In the meanwhile, protests asking the immediate release of all prisoners are taking place across the country. The latest one two days ago in Cosenza, a city which has unwillingly become the symbol of political repression. Special train from all over Italy carried to the appointment thousands of activists who were put up for the night in shelters arranged by the local administration.

Spokespeople of various groups belonging to the Italian movement are voicing their requests: an immediate reform of the criminal code, a full investigation into the process leading to the arrests, an investigation into the operations of the ROS, the full truth on the events of Naples and Genoa, with immediate release of all the relevant evidence on the violence which took place on those occasions – some even asking the dissolution of the ROS and the dismissal of Di Gennaro, the Head of the Italian Police who has been heavily criticized for the violent repression put in place by the police in Genoa.
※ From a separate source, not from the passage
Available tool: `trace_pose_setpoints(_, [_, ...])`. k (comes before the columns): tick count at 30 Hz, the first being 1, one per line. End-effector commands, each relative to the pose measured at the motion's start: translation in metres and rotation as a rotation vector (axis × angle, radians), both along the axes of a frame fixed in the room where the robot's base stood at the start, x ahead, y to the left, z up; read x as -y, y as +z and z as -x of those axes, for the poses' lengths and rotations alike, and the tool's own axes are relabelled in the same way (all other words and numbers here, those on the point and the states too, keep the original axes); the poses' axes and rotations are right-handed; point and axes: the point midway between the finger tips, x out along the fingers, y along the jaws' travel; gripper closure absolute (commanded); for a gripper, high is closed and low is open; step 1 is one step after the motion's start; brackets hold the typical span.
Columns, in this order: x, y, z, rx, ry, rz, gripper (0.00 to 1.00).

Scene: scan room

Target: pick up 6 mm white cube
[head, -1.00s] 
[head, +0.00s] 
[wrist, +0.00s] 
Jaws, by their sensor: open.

Yet few of these voices appear to go beyond the immediate situation, to take into account the bigger picture: the arrests of those activists are not simply the result of distortions in the Italian judiciary, they are (just like the police attacks in Genoa and Naples) part of a wider wave of repression of dissent sweeping across the world. This time it was the movement’s turn to come under the spotlight; next time, who knows. Even if we managed – as on all sides it’s being called for – to obtain a reform of the Italian criminal code, the repressive machine could still come up with new and diverse means of repression to prevent anyone from questioning the current economic and political system. It is not just the movement that is being prosecuted: we all are, so long as we practice our rights to free speech and thought outside what is considered “acceptable” by the ruling classes. It is this message that we, in Italy and beyond, should get across to those sectors of civil socie ty who are still hesitant about joining forces with the movement for global justice. We should not miss this chance to reach out to wider and wider groups of people, to create that critical mass which will make change a reality.